Regardless of jazz, Alan K. Stout, executive director of the Luzerne County Convention and Visitors Bureau, stated that the festival will help improve the area's image for locals and visitors.
“If you want to portray a positive image of your community…” Stout said, “then the community members must feel positive about the community.”
Stout mentioned the recent announcements of other concerts in Downtown Wilkes-Barre, such as Starship’s free concert and the Rockin’ the River series, as opportunities to similarly enhance the area’s image.
The performing group at the starting event was the Joe Michaels Trio, led by the Kingston musician after whom the group is named.
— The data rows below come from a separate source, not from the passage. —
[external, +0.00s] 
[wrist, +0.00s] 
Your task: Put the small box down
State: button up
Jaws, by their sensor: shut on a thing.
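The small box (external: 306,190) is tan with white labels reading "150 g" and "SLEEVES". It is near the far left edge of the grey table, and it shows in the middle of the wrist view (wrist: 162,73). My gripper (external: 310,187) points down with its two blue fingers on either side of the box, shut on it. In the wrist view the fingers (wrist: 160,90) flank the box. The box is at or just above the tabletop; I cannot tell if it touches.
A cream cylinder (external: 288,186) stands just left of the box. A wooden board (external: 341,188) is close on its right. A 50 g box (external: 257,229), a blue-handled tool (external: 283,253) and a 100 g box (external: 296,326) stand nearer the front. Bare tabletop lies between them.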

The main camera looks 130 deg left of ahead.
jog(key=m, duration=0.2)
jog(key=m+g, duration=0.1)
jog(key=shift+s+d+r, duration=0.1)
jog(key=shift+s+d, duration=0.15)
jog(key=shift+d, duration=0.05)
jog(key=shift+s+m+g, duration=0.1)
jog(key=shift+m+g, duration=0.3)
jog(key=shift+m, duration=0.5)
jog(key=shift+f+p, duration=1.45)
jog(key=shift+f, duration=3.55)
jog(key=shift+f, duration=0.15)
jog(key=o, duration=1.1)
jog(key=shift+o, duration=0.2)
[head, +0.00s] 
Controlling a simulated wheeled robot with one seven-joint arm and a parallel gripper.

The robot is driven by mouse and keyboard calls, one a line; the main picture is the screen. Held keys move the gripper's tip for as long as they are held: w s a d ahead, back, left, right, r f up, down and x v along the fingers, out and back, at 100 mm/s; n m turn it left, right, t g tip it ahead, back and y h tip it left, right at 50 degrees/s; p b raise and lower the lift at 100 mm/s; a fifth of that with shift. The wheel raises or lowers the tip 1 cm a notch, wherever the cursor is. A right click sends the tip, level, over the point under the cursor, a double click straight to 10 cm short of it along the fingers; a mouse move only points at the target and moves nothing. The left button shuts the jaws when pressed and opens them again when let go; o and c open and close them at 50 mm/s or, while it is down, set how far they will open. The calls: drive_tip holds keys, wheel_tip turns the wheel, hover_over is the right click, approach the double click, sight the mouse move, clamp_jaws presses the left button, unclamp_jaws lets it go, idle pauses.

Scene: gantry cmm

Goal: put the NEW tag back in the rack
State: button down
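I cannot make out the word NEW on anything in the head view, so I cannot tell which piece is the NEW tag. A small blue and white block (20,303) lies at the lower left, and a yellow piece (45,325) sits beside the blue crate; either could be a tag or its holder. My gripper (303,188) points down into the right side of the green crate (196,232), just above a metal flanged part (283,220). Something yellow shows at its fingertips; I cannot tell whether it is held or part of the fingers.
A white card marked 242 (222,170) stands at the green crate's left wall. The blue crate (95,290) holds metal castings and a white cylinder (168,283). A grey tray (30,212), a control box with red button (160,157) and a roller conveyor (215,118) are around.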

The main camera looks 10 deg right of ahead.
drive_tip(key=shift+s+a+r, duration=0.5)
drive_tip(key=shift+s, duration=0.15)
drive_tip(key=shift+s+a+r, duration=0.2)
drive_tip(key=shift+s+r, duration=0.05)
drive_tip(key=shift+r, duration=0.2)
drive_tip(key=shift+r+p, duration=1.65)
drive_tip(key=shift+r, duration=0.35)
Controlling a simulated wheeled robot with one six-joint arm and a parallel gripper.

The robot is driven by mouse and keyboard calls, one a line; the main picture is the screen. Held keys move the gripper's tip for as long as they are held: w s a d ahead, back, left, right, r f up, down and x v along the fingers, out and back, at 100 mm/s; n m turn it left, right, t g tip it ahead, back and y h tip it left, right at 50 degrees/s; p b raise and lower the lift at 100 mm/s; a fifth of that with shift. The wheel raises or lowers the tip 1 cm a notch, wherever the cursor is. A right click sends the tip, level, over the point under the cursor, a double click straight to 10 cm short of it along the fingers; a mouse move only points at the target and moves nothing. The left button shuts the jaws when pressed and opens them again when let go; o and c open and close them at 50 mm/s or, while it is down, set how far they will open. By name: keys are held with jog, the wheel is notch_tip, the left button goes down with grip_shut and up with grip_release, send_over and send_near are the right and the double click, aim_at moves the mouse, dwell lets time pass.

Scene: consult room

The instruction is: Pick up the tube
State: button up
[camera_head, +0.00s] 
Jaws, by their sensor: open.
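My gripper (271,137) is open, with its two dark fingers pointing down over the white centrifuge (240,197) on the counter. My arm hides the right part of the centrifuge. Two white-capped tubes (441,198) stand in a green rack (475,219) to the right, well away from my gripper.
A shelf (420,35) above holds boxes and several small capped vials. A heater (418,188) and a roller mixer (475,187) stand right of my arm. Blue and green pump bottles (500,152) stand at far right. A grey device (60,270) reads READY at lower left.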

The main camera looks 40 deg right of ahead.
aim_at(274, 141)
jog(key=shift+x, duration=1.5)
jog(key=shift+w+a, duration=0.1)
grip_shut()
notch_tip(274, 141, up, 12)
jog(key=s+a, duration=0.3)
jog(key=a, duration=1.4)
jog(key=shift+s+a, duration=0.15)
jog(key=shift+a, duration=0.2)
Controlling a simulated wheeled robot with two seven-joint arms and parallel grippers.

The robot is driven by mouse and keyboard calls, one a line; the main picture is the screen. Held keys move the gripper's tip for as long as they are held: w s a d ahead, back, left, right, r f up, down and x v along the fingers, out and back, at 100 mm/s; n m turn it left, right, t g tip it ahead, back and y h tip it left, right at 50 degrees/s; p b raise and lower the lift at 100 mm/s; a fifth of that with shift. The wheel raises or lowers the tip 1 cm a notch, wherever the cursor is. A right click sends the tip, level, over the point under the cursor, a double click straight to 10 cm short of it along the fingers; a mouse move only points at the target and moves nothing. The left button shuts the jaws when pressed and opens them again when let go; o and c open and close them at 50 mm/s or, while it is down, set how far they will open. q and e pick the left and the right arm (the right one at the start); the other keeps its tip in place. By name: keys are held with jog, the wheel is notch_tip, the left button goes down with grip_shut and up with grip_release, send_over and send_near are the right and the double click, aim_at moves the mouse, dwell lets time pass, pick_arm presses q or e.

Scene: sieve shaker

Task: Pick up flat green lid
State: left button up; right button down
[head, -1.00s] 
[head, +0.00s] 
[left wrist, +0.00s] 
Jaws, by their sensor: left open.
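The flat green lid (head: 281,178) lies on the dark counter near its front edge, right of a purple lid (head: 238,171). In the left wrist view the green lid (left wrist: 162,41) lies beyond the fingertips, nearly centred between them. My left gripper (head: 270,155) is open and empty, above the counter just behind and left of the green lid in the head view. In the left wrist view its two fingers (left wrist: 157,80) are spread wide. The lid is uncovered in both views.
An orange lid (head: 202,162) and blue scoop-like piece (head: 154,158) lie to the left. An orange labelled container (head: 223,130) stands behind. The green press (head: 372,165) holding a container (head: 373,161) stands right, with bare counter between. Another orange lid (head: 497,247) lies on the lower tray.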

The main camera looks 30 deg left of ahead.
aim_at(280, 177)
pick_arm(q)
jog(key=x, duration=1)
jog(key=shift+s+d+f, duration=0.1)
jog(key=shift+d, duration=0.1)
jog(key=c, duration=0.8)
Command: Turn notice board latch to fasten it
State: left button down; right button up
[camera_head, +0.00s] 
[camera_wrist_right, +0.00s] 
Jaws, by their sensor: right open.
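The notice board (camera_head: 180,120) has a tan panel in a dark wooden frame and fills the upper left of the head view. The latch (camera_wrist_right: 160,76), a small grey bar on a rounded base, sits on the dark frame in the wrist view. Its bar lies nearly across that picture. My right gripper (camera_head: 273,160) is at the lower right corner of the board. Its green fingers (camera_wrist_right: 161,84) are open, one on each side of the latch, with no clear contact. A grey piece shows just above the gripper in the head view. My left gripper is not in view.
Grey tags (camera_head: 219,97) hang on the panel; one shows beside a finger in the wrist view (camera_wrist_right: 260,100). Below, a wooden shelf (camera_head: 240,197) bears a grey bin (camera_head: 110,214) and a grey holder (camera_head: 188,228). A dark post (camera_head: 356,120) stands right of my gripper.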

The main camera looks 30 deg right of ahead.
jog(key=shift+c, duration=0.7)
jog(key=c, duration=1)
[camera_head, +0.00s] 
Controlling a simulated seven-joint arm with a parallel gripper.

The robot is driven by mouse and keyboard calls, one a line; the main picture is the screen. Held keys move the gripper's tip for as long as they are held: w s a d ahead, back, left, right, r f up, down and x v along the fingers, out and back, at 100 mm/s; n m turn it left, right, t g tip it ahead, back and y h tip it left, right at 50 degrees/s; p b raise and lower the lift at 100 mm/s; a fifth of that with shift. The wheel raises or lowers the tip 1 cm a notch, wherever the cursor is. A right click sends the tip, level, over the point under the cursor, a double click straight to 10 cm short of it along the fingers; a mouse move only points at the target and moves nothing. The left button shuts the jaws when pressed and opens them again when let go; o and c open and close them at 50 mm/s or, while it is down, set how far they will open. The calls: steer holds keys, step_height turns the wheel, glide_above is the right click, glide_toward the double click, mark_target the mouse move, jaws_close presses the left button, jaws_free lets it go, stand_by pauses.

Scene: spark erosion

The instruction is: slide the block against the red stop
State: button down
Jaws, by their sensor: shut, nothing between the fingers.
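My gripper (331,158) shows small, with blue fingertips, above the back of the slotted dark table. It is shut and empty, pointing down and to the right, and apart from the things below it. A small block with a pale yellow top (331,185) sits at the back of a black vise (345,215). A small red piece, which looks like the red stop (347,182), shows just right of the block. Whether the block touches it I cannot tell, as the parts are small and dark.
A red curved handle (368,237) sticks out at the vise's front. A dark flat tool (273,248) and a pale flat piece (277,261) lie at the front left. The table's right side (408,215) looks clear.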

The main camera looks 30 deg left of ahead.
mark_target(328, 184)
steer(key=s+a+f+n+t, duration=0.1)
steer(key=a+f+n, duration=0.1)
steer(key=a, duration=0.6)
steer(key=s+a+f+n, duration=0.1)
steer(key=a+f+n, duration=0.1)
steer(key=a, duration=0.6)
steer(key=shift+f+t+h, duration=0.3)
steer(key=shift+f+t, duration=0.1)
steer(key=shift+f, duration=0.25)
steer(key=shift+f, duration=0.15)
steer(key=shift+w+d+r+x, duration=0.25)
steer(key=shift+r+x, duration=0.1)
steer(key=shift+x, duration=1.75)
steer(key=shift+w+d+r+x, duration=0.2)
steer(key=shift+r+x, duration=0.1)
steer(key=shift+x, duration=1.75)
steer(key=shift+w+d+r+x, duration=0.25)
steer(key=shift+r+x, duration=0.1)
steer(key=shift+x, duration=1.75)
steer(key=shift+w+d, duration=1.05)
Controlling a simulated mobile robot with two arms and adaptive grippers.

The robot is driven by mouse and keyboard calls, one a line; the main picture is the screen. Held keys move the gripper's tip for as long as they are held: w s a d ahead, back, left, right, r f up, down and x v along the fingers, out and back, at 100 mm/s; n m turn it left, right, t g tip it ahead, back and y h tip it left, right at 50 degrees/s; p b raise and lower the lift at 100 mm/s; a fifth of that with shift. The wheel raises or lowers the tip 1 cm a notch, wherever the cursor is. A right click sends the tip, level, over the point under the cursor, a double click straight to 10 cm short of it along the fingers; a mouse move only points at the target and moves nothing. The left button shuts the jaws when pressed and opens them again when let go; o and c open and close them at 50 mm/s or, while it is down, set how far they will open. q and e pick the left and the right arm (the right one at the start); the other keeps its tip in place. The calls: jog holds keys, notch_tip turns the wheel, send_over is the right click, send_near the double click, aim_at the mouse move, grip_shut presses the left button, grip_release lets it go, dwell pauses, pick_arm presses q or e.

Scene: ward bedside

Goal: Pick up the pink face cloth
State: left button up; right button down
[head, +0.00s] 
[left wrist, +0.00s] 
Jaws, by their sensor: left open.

As a member of the close-knit local jazz community, Michaels planned to explore other live music options in downtown Wilkes-Barre over the weekend.
For most of Michaels’ career as a musician, the jazz community of the Wyoming Valley was overlooked, with the Poconos being the closest area with a clear interest in the genre. Now, with a jazz festival returning to Wilkes-Barre, musicians like Michaels have the opportunity to perform closer to home.
“Many musicians don’t perform in town because there aren’t many venues that welcome jazz, or there aren’t many jazz fans. So us jazz musicians usually have to travel outside the area,” Michaels said. “It’s nice to actually play a jazz gig in my hometown.”
And he did. Michaels and his bandmates started their set Friday night with a couple of Duke Ellington classics, marking the orchestrated revival of jazz music in the Wyoming Valley.